AIM:
Return the lines beginning at the one that contains "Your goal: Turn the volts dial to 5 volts" and running to the end of the records, exactly and with nothing else. Omit pictures.

(Rows about robot tasks)
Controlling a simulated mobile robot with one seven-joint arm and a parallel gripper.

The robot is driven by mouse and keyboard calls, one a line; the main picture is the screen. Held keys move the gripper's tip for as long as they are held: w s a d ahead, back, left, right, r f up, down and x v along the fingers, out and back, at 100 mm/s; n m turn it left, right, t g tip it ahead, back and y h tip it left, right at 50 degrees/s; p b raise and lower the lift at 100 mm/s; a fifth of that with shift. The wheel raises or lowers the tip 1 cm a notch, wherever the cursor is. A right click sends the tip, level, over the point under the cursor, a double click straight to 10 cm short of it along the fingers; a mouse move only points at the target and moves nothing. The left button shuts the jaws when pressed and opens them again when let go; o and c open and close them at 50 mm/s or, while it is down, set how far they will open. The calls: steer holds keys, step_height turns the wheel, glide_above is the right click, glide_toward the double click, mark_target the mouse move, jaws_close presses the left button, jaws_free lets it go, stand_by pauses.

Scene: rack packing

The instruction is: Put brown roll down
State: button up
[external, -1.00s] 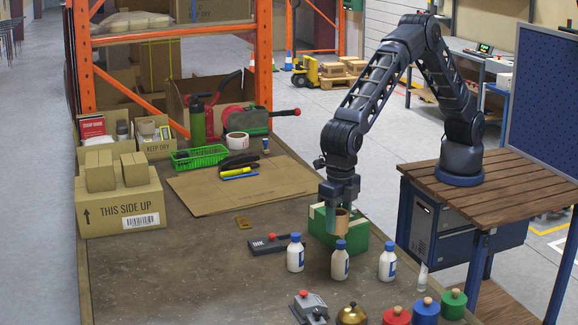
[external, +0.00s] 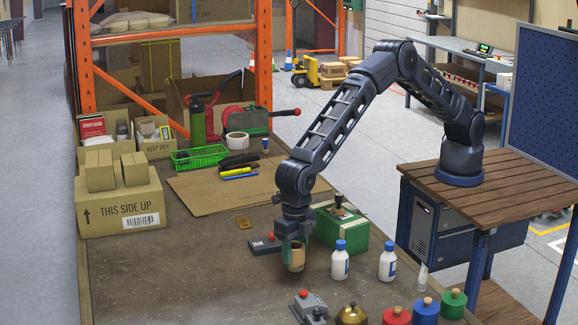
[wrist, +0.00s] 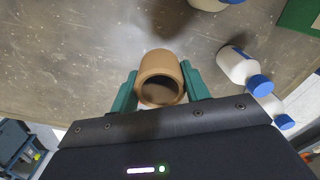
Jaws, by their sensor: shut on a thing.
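My gripper (external: 294,248) is shut on the brown roll (external: 297,258) and holds it upright over the counter, left of the white bottles. In the wrist view the roll (wrist: 160,68) is between the two green fingers, its hollow core facing the camera. Its lower end is near the counter in the external view; I cannot tell whether it touches. One of the bottles seen earlier is hidden behind the gripper and roll in the external view.
White bottles with blue caps (external: 340,261) (external: 387,262) stand to the right. A green box (external: 341,231) is behind them, the black INK pad (external: 263,246) just left of my gripper. A grey device (external: 309,306) and brass bell (external: 351,315) are in front.

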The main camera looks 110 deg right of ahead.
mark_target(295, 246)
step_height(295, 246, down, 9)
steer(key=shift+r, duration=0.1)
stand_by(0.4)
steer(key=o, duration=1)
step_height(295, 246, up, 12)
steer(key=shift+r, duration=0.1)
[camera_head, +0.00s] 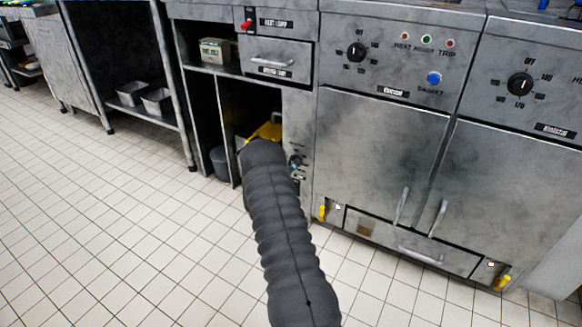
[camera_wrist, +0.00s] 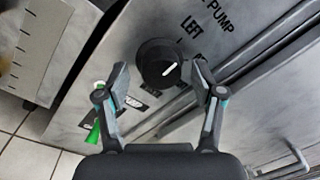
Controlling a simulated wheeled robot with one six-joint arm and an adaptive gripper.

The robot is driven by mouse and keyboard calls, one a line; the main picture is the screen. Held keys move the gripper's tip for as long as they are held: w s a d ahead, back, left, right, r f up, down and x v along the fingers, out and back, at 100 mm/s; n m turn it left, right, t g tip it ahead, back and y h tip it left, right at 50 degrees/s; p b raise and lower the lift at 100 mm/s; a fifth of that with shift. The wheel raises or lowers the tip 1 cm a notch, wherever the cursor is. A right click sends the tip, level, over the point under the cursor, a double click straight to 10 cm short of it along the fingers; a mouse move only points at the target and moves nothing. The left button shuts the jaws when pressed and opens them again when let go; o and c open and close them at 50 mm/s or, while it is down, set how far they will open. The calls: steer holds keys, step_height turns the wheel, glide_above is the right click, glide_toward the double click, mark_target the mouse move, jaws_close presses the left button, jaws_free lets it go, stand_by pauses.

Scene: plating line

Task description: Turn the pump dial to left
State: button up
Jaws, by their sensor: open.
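The pump dial (camera_wrist: 158,60) is a round black knob with a white pointer line, on a grey panel in the wrist view. The word PUMP is printed above it, with LEFT at its upper right. The pointer aims to the upper right, towards a label partly hidden behind my right finger. My gripper (camera_wrist: 160,78) is open, with one finger on each side of the dial. I cannot tell whether either finger touches it. In the head view my dark, ribbed arm reaches the narrow panel beside the open cabinet and hides much of that area.
A cabinet with steel doors (camera_head: 377,150) and a knob (camera_head: 357,52) stands to the right, with another knob (camera_head: 520,84) farther right. A drawer (camera_head: 275,58) is above the open bay. Metal pans (camera_head: 158,102) sit on a left shelf. The tiled floor (camera_head: 120,210) is clear.

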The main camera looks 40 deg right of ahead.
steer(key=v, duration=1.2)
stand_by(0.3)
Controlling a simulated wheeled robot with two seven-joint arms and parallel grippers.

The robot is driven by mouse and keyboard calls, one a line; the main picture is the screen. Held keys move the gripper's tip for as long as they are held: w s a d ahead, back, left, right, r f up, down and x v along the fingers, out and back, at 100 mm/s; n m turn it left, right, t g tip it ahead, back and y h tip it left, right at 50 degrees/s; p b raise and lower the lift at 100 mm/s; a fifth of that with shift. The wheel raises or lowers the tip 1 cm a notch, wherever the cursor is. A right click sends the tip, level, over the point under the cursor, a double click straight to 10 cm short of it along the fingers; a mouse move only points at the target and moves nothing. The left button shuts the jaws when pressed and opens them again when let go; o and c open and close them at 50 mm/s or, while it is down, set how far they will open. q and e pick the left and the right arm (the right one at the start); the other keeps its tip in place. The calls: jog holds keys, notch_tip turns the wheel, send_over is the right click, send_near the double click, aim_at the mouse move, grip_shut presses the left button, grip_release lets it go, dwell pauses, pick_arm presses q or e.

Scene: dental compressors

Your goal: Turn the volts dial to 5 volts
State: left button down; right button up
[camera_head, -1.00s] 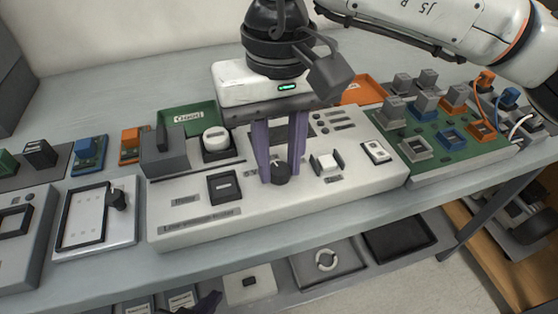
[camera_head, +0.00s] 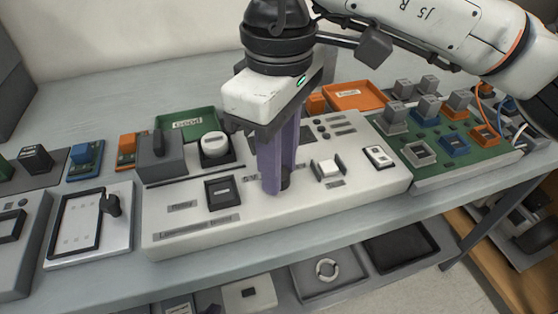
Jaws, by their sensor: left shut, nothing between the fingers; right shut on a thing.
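The volts dial (camera_head: 286,182) is a small black round knob on the white console (camera_head: 330,201). It is mostly hidden behind a purple finger of my right gripper (camera_head: 279,185). That gripper points down from above and is shut on the dial. Its wrist is turned at an angle over the console. The dial's pointer and scale cannot be read.
A green board (camera_head: 456,158) with blocks stands at right. A green tray (camera_head: 187,122) and an orange tray (camera_head: 354,96) lie behind. A framed panel (camera_head: 90,222) stands at left.

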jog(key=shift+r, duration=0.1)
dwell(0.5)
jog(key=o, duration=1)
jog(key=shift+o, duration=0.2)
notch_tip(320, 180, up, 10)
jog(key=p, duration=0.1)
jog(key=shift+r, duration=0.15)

EXERCISE RESPONSE:
Your goal: Turn the volts dial to 5 volts
State: left button down; right button up
[camera_head, -1.00s] 
[camera_head, +0.00s] 
Jaws, by their sensor: left shut, nothing between the fingers; right shut on a thing.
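The volts dial (camera_head: 286,182) is a small black round knob on the white console (camera_head: 330,201). It is mostly hidden behind a purple finger of my right gripper (camera_head: 279,185). That gripper points down from above and is shut on the dial. Its wrist is turned at an angle over the console. The dial's pointer and scale cannot be read.
A green board (camera_head: 456,158) with blocks stands at right. A green tray (camera_head: 187,122) and an orange tray (camera_head: 354,96) lie behind. A framed panel (camera_head: 90,222) stands at left.

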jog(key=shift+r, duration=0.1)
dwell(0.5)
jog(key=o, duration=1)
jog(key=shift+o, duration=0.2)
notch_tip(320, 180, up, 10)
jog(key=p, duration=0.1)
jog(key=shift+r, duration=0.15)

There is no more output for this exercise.